“God, that chicken.” Devin Moss has a voice that rumbles, low and slow like distant thunder, but this morning it was softer, more contemplative. His hands gripped the steering wheel of his rental car. He was dressed head to toe in white linen, his body glowing in an almost celestial way, as he drove toward the Oklahoma State Penitentiary.
Moss, a chaplain, had spent the year working as the spiritual adviser to Phillip Hancock, a death row inmate in Oklahoma. The morning of the November execution had arrived. The prison had brought Hancock the wrong last meal the night before, white meat from Kentucky Fried Chicken instead of dark.
“That chicken, I know,” echoed Sue Hosch, an anti-death penalty activist seated in the passenger seat beside Moss. “I couldn’t believe it.”

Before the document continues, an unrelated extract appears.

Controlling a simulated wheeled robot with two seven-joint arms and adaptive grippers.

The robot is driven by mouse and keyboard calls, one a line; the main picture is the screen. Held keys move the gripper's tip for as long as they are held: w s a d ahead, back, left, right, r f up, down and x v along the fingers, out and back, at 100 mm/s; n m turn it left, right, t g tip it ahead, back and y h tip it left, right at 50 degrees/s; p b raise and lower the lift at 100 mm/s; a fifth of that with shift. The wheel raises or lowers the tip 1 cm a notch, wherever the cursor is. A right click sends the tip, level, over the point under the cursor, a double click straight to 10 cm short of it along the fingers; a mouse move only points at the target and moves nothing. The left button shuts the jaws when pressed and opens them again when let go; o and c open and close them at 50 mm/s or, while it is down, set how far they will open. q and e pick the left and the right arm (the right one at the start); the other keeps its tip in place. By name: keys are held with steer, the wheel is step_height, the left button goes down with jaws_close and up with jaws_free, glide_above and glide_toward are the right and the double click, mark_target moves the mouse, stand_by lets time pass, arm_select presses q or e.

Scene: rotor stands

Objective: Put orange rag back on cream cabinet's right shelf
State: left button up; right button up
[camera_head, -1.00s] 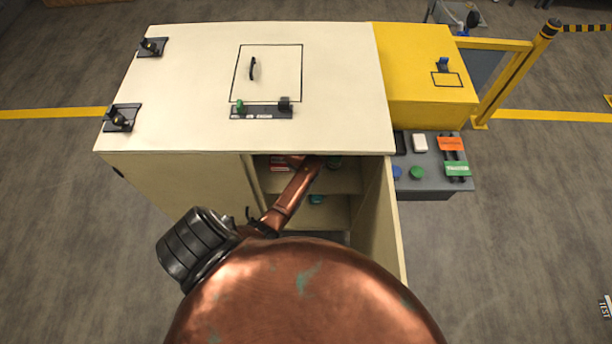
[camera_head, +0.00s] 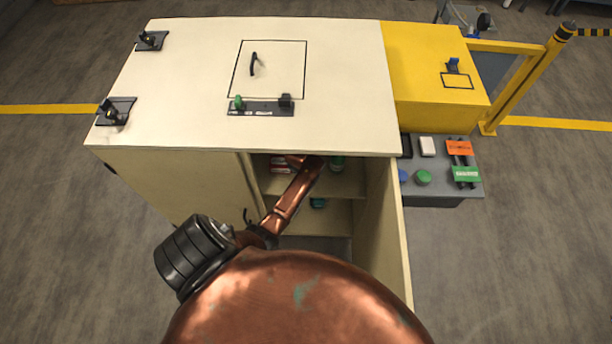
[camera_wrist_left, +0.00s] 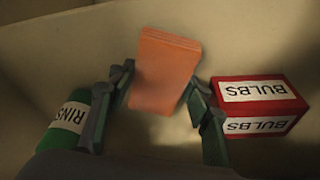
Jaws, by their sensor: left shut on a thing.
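The orange rag (camera_wrist_left: 167,68) is a folded block between the fingers of my left gripper (camera_wrist_left: 160,88) in the left wrist view. The gripper is shut on it. The cream cabinet (camera_head: 185,75) stands in front of me, its right compartment open with an upper shelf (camera_head: 345,183) and a lower one. My left arm reaches into this compartment at upper-shelf height. In the head view the arm and cabinet top mostly hide the gripper and rag. I cannot tell whether the rag touches the shelf. My right gripper is not in view.
A red BULBS box (camera_wrist_left: 258,105) is right of the rag and a green RINSE bottle (camera_wrist_left: 72,125) is left, both close to the fingers.

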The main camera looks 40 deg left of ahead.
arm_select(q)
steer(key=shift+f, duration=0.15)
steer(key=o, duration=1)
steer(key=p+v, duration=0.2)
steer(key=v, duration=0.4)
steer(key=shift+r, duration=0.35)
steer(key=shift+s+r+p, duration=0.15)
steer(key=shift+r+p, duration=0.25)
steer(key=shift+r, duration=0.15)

Hancock, convicted of two murders he committed in 2001, was scheduled to be executed at 10 a.m. With three hours to go, his lawyers were still hoping that Oklahoma’s governor would grant him clemency, as the state parole board had voted to recommend three weeks earlier.

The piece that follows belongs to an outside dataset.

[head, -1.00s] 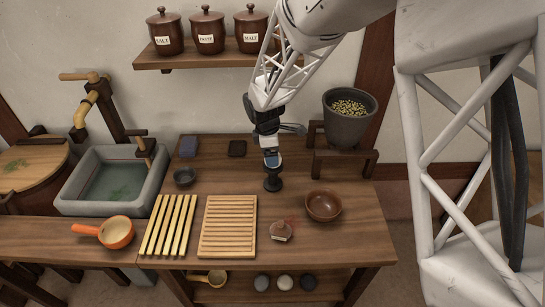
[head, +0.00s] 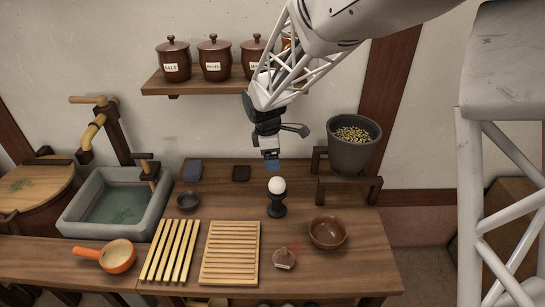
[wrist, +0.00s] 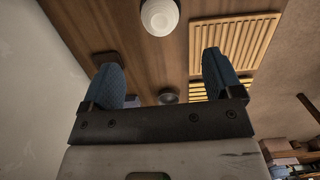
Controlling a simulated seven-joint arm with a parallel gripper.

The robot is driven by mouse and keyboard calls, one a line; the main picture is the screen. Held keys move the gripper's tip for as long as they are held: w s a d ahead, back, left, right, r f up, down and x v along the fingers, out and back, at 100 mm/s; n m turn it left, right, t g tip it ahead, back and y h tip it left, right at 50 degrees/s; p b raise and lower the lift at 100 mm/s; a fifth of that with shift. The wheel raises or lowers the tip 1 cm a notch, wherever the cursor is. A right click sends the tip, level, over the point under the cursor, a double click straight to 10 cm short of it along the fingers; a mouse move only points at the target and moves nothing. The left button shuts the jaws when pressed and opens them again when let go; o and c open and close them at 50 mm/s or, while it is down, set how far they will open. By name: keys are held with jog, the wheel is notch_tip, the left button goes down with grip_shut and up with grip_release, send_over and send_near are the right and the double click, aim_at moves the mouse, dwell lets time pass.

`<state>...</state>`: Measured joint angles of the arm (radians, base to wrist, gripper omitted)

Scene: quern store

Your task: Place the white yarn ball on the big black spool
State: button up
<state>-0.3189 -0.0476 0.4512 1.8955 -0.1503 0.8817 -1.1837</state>
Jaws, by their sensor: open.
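The white yarn ball (head: 277,185) rests on top of the big black spool (head: 277,208), which stands upright on the table. The ball also shows at the top of the wrist view (wrist: 159,16), where the spool under it is hidden. My gripper (head: 272,166) is just above and behind the ball in the head view, apart from it. In the wrist view its two blue fingers are wide apart with nothing between them.
A brown bowl (head: 327,232) and a small stamp-like object (head: 284,259) are at the right front. A slatted board (head: 230,253) and yellow slats (head: 170,250) lie left of them. A dark pot (head: 353,145) stands on a raised stand behind, right of my arm.

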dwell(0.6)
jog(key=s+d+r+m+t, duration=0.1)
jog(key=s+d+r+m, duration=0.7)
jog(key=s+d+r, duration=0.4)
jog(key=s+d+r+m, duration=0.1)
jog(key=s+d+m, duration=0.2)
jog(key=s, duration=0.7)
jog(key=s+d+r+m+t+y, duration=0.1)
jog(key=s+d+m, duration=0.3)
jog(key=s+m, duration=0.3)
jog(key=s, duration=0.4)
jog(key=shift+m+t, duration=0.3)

State lawyers and family members of the victims had continued to push for Hancock’s execution. State officials had reminded the parole board that one of the victims was only 38 when he died, and was of “great assistance” to his parents. The death of the other victim, they said, deeply affected his younger brother, who could not sleep after the loss.
Moss was driving to the prison to be with Hancock. After more than a hundred conversations, their relationship — death row inmate and the man charged with caring for his soul — had come down to this morning.